Largest hyperbolic actions and quasi-parabolic actions in groups

TL;DR

This paper investigates the existence and structure of largest hyperbolic actions in groups, showing they are rare outside hyperbolic groups and providing detailed characterizations for specific classes like Anosov mapping tori.

Contribution

It introduces the concept of largest hyperbolic actions, proves their rarity in non-hyperbolic groups, and characterizes the poset of hyperbolic actions for certain geometric groups.

Findings

Hyperbolic groups admit largest hyperbolic actions.

Many 3-manifold and mapping class groups do not have largest hyperbolic actions.

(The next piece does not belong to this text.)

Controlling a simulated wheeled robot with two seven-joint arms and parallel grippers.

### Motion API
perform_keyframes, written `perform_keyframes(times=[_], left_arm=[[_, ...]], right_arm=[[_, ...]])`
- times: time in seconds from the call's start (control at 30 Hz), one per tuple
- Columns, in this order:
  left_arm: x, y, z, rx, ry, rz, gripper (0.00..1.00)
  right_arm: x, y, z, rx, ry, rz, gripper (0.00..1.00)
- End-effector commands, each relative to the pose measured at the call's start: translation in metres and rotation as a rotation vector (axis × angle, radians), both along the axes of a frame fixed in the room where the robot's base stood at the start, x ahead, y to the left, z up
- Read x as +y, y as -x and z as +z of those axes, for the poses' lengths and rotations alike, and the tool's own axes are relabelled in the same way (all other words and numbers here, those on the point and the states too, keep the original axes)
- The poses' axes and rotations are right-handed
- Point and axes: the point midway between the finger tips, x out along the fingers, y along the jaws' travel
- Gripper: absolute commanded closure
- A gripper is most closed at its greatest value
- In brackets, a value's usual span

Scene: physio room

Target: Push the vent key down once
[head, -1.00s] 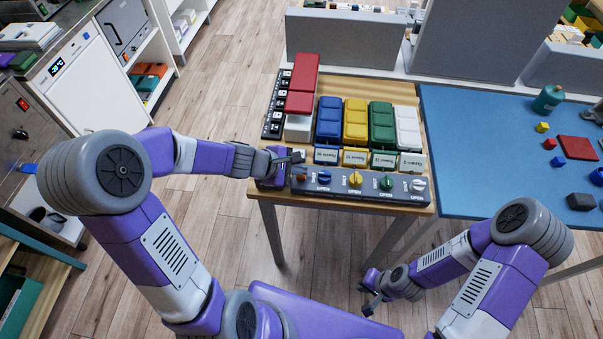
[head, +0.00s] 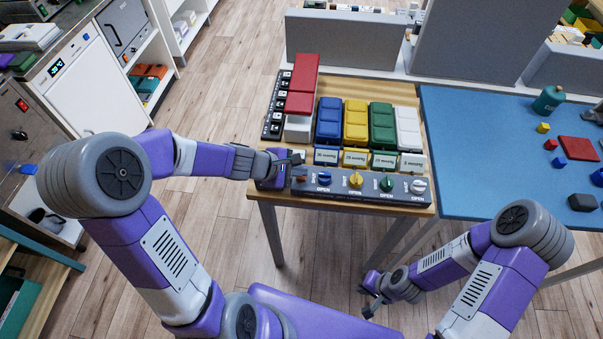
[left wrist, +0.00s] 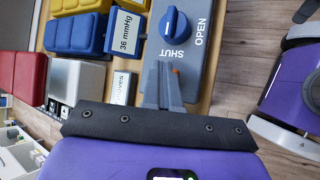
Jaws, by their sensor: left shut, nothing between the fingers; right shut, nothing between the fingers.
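A grey control panel (head: 340,190) runs along the table's front edge, with blue (head: 324,177), yellow (head: 356,180), green (head: 386,184) and white (head: 418,186) knobs. A small orange-brown key (head: 301,179), likely the vent key, is at its left end; no label on it is readable. My left gripper (head: 296,160) is shut and empty at that end. In the left wrist view, its closed fingers (left wrist: 163,82) lie over the panel beside a bit of orange (left wrist: 175,71), mostly hidden; I cannot tell if they touch. My right gripper (head: 371,302) is shut and empty, low in front of the table.
Blue (head: 329,118), yellow (head: 355,120), green (head: 381,124) and white (head: 407,127) pads stand behind the panel with label plates; the blue one reads 36 mmHg in the wrist view. Red-topped blocks (head: 304,72) stand at the left. A blue mat (head: 480,150) with small objects is at the right.

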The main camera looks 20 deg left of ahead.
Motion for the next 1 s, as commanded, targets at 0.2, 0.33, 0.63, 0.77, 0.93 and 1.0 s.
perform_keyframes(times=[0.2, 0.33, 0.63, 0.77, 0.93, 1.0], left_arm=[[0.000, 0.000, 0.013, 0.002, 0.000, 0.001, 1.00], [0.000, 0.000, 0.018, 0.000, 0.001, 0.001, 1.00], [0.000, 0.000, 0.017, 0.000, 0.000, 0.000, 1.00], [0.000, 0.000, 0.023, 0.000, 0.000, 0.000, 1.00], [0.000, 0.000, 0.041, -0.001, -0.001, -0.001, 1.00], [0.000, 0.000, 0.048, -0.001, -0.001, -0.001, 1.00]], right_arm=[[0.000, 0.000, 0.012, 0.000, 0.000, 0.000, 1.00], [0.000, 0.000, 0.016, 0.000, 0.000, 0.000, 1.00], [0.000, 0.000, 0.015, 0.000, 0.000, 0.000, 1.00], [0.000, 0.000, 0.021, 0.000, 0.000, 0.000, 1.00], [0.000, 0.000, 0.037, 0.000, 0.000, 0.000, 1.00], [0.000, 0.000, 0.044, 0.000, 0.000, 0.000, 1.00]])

Mapping class groups of closed surfaces have only trivial comparable hyperbolic actions.

Abstract

The set of equivalence classes of cobounded actions of a group on different hyperbolic metric spaces carries a natural partial order. The resulting poset thus gives rise to a notion of the "best" hyperbolic action of a group as the largest element of this poset, if such an element exists. We call such an action a largest hyperbolic action. While hyperbolic groups admit largest hyperbolic actions, we give evidence in this paper that this phenomenon is rare for non-hyperbolic groups. In particular, we prove that many families of groups of geometric origin do not have largest hyperbolic actions, including for instance many 3-manifold groups and most mapping class groups. Our proofs use the quasi-trees of metric spaces of Bestvina--Bromberg--Fujiwara, among other tools. In addition, we give a complete characterization of the poset of hyperbolic actions of Anosov mapping torus groups, and we show that mapping class groups of closed surfaces of genus at least two have hyperbolic actions which are comparable only to the trivial action.